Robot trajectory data
(begin)

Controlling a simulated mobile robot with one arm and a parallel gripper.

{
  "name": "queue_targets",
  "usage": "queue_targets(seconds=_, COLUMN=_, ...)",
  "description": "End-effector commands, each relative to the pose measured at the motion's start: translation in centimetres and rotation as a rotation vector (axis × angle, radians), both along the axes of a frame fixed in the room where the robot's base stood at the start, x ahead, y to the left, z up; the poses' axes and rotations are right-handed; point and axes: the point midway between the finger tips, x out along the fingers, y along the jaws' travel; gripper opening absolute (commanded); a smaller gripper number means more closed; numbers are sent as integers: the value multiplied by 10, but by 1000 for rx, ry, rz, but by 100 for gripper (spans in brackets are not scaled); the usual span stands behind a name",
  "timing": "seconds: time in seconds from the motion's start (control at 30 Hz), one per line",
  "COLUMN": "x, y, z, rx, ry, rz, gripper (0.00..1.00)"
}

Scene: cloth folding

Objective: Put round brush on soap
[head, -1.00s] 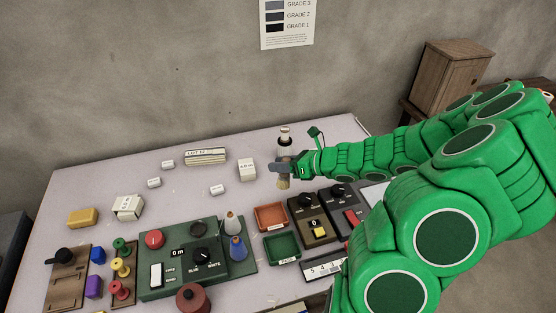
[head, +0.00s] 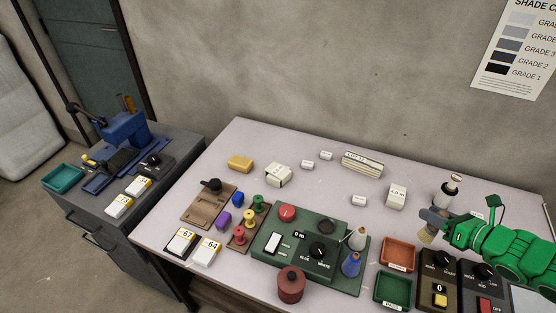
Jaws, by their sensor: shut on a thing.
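My gripper (head: 434,221) is at the right side of the table in the head view, its grey fingers shut on the round brush. The brush's pale tan bristles (head: 427,237) show just below the fingers, pointing down; the rest of it is mostly hidden by the gripper. The soap, a yellow block (head: 240,163), lies flat at the back left of the table. My gripper is far to the right of it.
Between them on the table (head: 330,185) stand a white block (head: 278,174), small white pieces, a striped stack (head: 362,163) and a box (head: 397,195). A dark-and-white bottle (head: 447,191) is behind my gripper. A green control panel (head: 305,255) and trays (head: 398,254) fill the front.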

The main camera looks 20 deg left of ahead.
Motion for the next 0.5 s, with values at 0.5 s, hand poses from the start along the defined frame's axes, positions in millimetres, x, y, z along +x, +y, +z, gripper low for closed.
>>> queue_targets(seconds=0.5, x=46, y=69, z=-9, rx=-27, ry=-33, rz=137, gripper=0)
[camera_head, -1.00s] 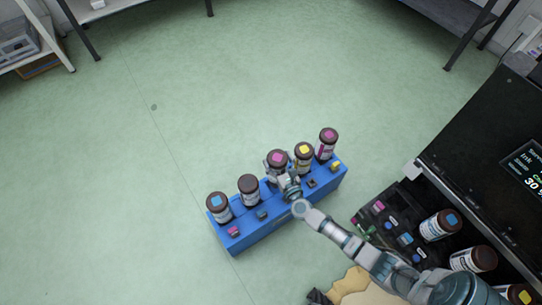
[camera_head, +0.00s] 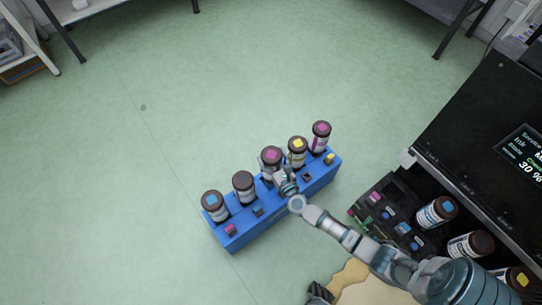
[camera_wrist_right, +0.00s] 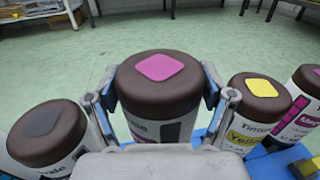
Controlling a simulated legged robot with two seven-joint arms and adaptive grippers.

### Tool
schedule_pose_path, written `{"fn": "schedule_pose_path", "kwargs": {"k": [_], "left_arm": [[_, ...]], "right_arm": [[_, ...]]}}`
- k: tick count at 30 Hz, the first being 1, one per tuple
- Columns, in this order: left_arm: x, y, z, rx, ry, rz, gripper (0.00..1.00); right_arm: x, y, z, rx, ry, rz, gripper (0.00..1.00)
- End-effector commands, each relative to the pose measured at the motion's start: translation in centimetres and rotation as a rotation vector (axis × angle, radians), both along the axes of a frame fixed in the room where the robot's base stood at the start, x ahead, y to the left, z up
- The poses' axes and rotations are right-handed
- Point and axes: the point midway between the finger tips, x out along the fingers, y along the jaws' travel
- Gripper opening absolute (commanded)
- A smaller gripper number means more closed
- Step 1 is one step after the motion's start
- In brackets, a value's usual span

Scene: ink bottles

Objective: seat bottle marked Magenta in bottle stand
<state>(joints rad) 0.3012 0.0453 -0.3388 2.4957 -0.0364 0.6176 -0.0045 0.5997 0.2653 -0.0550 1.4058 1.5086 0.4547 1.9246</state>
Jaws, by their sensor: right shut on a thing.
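A brown-capped bottle with a magenta square on its cap (camera_head: 271,155) stands upright in the middle of the blue stand (camera_head: 232,240). My right gripper (camera_head: 281,174) is shut around it just below the cap. In the right wrist view the same bottle (camera_wrist_right: 159,80) sits between the two fingers of the right gripper (camera_wrist_right: 165,105), which partly hide its label. Another magenta-marked bottle (camera_head: 321,136) is at the stand's far right end; in the right wrist view its label (camera_wrist_right: 297,113) starts with "Mag". My left gripper is not in view.
A yellow-marked bottle (camera_head: 297,150) stands close on the right, a grey-marked one (camera_head: 244,186) on the left, then a blue-marked one (camera_head: 215,205). A black machine (camera_head: 470,130) with more bottles in its dark bay (camera_head: 375,190) is at the right. The green floor beyond is clear.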

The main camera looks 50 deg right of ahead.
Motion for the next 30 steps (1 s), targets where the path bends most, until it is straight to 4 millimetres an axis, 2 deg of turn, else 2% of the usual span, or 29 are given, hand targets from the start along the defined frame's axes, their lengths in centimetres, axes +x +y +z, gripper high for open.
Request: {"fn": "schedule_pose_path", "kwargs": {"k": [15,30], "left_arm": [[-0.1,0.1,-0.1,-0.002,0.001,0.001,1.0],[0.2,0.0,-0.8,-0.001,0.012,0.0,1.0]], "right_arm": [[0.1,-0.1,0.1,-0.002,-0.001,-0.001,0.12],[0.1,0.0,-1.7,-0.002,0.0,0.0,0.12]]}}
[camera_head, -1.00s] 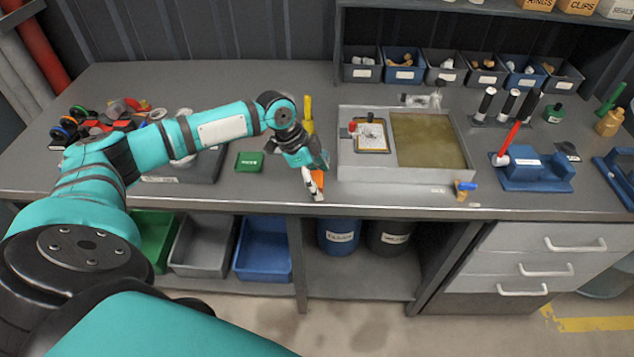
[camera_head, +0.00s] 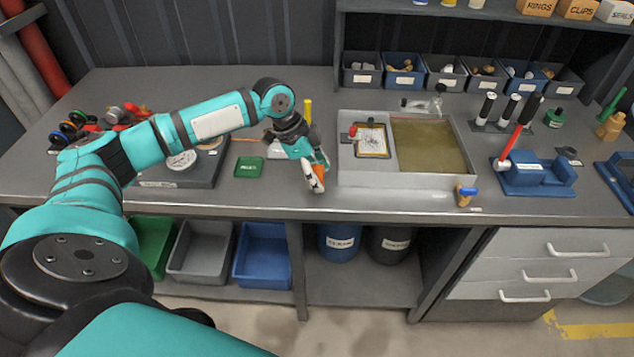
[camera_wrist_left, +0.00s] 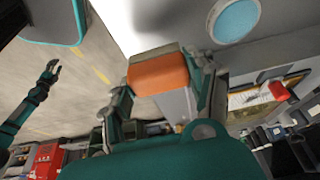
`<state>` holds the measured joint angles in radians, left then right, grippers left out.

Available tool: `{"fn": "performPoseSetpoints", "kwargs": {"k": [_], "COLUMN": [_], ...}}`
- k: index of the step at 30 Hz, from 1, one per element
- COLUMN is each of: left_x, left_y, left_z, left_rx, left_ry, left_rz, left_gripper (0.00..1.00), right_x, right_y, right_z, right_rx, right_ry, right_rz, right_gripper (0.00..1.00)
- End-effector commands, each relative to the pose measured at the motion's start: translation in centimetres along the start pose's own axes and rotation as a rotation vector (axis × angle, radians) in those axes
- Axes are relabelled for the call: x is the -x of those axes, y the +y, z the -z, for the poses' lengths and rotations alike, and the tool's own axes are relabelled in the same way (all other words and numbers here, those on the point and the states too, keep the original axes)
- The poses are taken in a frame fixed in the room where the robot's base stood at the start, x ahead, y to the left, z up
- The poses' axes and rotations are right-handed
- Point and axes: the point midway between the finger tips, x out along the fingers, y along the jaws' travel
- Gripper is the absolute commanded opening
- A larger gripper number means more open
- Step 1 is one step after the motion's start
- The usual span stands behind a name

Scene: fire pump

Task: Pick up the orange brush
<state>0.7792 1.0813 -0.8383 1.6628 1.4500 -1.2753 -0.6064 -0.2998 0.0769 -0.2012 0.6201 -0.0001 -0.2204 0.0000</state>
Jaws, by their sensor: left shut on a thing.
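The orange brush (camera_head: 319,169) is in my left gripper (camera_head: 314,166) near the front edge of the bench, just left of the grey tray. Its pale end points down. In the left wrist view the brush's orange block (camera_wrist_left: 160,74) sits between the two fingers of my left gripper (camera_wrist_left: 163,84), which are shut on it.
A small green box (camera_head: 249,167) lies left. A yellow upright thing (camera_head: 308,111) stands behind the wrist. A blue holder (camera_head: 535,175) is farther right. Bins sit below.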

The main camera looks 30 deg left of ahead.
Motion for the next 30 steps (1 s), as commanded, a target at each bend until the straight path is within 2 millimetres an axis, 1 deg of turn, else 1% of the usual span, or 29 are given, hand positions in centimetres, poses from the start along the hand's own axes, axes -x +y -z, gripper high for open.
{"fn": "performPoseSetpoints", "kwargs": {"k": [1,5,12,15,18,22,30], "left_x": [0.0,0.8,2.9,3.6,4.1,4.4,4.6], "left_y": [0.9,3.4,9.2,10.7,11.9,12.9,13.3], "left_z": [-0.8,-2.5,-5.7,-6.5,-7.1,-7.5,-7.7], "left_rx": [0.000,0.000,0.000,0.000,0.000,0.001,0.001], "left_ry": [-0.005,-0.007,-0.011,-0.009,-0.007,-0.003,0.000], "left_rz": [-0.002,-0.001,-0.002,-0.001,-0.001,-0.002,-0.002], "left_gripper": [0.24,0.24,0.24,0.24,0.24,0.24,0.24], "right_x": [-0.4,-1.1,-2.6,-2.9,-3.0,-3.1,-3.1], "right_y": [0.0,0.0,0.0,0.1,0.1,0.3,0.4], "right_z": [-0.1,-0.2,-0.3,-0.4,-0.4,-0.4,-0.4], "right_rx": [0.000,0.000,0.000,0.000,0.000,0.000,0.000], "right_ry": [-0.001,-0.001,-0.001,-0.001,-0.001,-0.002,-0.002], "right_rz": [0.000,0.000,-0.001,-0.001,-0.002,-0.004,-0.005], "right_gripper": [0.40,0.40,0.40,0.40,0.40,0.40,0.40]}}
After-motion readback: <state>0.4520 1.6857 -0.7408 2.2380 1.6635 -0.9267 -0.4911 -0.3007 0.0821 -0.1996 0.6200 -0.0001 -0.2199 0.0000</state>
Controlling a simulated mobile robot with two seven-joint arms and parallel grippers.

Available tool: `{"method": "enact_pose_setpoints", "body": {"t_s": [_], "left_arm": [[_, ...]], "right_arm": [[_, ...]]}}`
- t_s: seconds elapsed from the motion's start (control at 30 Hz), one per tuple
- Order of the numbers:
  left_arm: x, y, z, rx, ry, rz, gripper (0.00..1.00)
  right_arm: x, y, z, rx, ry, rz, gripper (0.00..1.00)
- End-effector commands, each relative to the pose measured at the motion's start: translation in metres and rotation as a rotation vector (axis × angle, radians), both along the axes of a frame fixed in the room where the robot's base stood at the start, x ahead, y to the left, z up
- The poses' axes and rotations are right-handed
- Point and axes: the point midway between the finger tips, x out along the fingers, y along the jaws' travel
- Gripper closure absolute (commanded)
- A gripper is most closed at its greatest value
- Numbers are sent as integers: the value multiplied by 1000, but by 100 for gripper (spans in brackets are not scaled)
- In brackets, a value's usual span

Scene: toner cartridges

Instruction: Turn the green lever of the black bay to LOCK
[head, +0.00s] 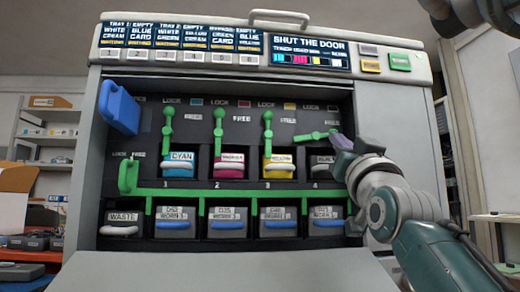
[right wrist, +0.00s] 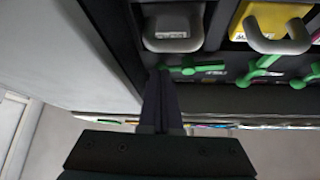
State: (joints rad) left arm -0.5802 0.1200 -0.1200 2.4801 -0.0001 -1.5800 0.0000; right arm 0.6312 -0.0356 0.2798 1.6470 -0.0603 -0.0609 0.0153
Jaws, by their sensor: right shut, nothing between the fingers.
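The black bay (head: 322,168), numbered 4, is the rightmost of the upper row, with a grey-handled cartridge in it. That cartridge (right wrist: 172,30) also shows in the right wrist view. Its green lever (head: 314,136) lies nearly level above the bay, unlike the steeper levers of the other bays. My right gripper (head: 340,142) is shut and empty at the lever's right end. In the right wrist view, the closed fingertips (right wrist: 162,72) are beside the end of the green lever (right wrist: 188,70); I cannot tell whether they touch. My left gripper is not in view.
The cyan (head: 168,130), magenta (head: 218,128) and yellow (head: 268,128) bays' levers stand upright to the left. A green rail (head: 240,191) runs below. A blue door or handle (head: 119,107) sticks out at upper left. The cabinet's right side wall stands close to my right gripper.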

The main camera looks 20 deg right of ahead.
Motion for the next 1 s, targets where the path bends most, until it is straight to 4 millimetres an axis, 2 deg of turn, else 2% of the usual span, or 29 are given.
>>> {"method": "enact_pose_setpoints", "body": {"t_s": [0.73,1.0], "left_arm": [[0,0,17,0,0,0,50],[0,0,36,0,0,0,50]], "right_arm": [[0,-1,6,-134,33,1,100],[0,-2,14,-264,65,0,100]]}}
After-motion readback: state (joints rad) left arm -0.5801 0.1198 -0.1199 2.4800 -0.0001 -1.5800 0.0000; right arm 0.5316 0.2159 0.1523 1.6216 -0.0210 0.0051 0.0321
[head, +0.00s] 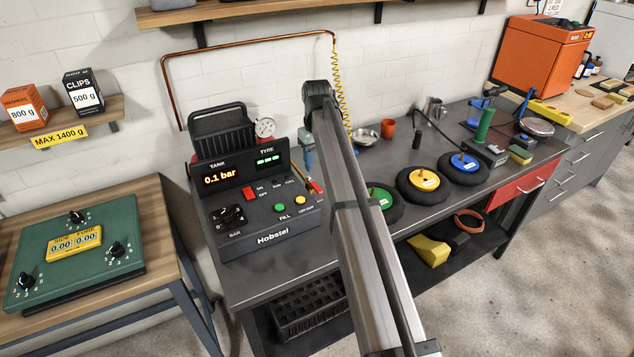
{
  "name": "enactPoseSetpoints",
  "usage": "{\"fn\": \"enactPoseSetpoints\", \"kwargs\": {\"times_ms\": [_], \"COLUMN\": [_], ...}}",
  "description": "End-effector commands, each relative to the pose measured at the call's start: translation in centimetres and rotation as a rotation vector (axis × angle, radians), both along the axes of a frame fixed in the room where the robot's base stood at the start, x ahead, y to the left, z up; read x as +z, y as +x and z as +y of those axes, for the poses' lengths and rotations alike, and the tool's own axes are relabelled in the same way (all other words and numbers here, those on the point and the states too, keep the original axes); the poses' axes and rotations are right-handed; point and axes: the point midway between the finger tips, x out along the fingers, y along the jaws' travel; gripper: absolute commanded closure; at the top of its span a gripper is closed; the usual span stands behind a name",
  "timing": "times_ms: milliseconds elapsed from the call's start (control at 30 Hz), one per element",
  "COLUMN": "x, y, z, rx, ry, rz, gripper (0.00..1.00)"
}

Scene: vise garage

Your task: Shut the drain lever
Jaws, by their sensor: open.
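The dark Hobstel compressor unit (272,238) stands on the left end of the grey workbench, its tank display (220,176) reading 0.1 bar. A small red lever-like part (317,188) at its upper right edge looks like the drain lever; its exact position is too small to tell. My arm crosses the middle of the head view, and my gripper (311,173) points down just above the red part. The gripper is open and looks empty; its fingertips are small, and I cannot tell whether they touch the lever.
A red switch (249,191), green button (280,207), yellow button (300,199) and black knob (232,215) are on the panel. A gauge (265,128) stands behind. A yellow coiled hose (341,75) hangs behind my arm. Wheels (424,181) lie to the right.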

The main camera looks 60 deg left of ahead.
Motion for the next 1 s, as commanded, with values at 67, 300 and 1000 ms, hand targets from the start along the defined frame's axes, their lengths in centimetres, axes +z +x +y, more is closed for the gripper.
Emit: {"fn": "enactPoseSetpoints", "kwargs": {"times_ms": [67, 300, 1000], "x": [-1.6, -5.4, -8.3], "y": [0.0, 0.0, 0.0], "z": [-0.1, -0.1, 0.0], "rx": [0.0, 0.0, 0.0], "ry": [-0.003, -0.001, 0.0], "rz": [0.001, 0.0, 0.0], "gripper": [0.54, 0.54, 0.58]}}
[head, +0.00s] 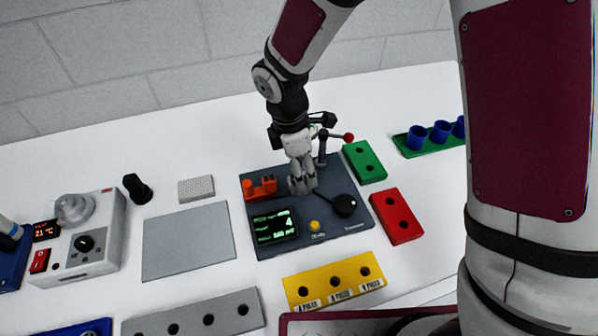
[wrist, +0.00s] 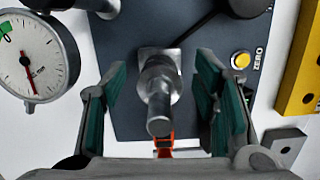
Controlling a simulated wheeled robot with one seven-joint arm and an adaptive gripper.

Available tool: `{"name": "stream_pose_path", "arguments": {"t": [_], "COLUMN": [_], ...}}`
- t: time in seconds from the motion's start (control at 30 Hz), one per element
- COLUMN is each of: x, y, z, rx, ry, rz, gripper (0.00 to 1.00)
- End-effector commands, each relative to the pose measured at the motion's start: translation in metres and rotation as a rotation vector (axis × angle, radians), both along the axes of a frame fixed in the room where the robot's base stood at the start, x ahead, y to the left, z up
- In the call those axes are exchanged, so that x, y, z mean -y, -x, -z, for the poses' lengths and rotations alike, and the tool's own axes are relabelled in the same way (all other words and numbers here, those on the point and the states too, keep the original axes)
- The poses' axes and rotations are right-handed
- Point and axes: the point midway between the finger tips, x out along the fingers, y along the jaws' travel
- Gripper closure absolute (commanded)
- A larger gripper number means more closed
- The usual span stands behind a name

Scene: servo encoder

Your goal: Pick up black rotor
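My gripper (head: 303,186) points down over the dark instrument panel (head: 262,195). In the wrist view my gripper (wrist: 164,105) has its green-padded fingers spread, with a grey metal shaft (wrist: 159,95) between them. The pads show gaps to the shaft on both sides. In the head view the fingers hide this shaft. No part is clearly marked as the black rotor.
An orange bracket (head: 260,187), a lit display (head: 274,227) and a yellow button (head: 315,225) are on the panel. A red-balled lever (head: 348,138) stands close behind my gripper. Green (head: 364,162), red (head: 397,216) and yellow (head: 334,281) blocks surround the panel. A grey plate (head: 188,242) lies left.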

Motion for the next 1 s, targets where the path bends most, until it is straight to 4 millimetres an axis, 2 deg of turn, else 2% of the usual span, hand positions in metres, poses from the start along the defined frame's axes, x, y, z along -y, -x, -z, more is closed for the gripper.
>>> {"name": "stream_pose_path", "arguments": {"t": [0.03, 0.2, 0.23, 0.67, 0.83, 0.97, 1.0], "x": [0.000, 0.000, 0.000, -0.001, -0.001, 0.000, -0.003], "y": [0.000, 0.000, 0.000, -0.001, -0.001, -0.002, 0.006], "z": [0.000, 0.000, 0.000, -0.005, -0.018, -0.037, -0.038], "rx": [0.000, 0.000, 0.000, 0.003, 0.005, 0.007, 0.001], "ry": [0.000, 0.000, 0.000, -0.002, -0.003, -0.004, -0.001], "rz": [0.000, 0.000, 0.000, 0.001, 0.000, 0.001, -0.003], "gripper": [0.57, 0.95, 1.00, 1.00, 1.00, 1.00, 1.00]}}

(end)

» TASK GOAL: Give only the number of lines in the records that include the word "seven".

» SOLUTION TO THIS EXERCISE: 3